Flugzeugwrack wird geborgen
AP/Fauzy Chaniago
Lion-Air-Boeing

Piloten suchten in Handbuch nach Lösung

Beim Absturz einer Boeing 737 Max 8 in Äthiopien und dem einer baugleichen Maschine in Indonesien gibt es Gemeinsamkeiten. Das bestätigte die französische Luftsicherheitsbehörde BEA. Umso relevanter sind daher auch die Untersuchungsergebnisse und der Vergleich beider Katastrophen. Erstmals wurden nun Details aus dem Stimmenrekorder der indonesischen Lion-Air-Maschine bekannt.

Offiziell veröffentlicht wurde es noch nicht, Reuters zitierte aber drei Personen, die mit den Details aus den Auswertungen des erst im Jänner gefundenen Stimmenrekorders dieser Boeing 737 Max 8 vertraut sind. Die Piloten sollen in den Minuten vor dem Absturz eiligst das Handbuch durchkämmt haben, um eine mögliche Ursache für die Flugprobleme zu bekommen.

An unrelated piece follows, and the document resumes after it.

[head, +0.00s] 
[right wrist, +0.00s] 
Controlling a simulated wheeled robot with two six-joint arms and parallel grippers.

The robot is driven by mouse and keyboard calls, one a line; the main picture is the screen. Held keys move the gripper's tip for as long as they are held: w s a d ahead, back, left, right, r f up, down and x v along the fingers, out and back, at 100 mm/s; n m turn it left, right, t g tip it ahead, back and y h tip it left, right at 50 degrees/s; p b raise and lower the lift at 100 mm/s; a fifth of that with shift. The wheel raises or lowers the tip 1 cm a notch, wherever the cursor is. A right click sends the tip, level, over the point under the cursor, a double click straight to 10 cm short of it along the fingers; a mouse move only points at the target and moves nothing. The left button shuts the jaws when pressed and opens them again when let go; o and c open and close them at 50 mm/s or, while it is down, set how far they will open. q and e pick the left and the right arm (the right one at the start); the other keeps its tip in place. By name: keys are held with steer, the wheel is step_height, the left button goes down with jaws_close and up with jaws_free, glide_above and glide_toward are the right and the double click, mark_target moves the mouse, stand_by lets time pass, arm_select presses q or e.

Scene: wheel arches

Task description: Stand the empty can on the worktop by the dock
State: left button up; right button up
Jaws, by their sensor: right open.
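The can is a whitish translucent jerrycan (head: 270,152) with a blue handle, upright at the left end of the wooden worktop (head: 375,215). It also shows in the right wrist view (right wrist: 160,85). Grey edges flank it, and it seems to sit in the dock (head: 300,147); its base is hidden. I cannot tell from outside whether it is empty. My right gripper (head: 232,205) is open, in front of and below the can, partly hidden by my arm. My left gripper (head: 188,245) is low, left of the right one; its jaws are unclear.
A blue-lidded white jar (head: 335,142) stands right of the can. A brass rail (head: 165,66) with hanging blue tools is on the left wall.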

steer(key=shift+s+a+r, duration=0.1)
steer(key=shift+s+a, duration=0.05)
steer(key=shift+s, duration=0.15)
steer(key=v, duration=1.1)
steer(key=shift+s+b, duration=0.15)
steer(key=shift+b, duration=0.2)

Es war ein vergeblicher Wettlauf mit der Zeit. Wie beim Absturz in Äthiopien war die Lion-Air-Maschine nach dem Start mit äußerst unregelmäßiger Flugkurve und -geschwindigkeit gestiegen, dann unkontrolliert gesunken und steil aufgeschlagen.

Erste Probleme kurz nach Start

Nur zwei Minuten nach dem Start berichtete der Kopilot der Luftverkehrskontrolle laut den Aufzeichnungen des Stimmenrekorders von „Flugkontrollproblemen“. Die konkreten Auswirkungen nannte er nicht, zu hören waren aber offenbar Hinweise auf die Fluggeschwindigkeit, es sollen auch am Display des Piloten Probleme gezeigt worden sein.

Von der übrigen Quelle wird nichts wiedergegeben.